Stated task:
Write out the listing exactly as it is given.

Data segment:
• • •

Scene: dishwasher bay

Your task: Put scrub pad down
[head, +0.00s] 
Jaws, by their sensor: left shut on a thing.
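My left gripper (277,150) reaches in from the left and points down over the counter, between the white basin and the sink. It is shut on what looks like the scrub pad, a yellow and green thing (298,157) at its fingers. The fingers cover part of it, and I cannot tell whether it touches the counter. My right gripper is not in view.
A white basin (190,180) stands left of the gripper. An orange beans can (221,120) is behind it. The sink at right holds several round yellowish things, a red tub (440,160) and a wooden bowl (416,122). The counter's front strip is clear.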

• • •

Answer below:
Scene: dishwasher bay

Your task: Put scrub pad down
[head, +0.00s] 
Jaws, by their sensor: left shut on a thing.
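My left gripper (277,150) reaches in from the left and points down over the counter, between the white basin and the sink. It is shut on what looks like the scrub pad, a yellow and green thing (298,157) at its fingers. The fingers cover part of it, and I cannot tell whether it touches the counter. My right gripper is not in view.
A white basin (190,180) stands left of the gripper. An orange beans can (221,120) is behind it. The sink at right holds several round yellowish things, a red tub (440,160) and a wooden bowl (416,122). The counter's front strip is clear.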

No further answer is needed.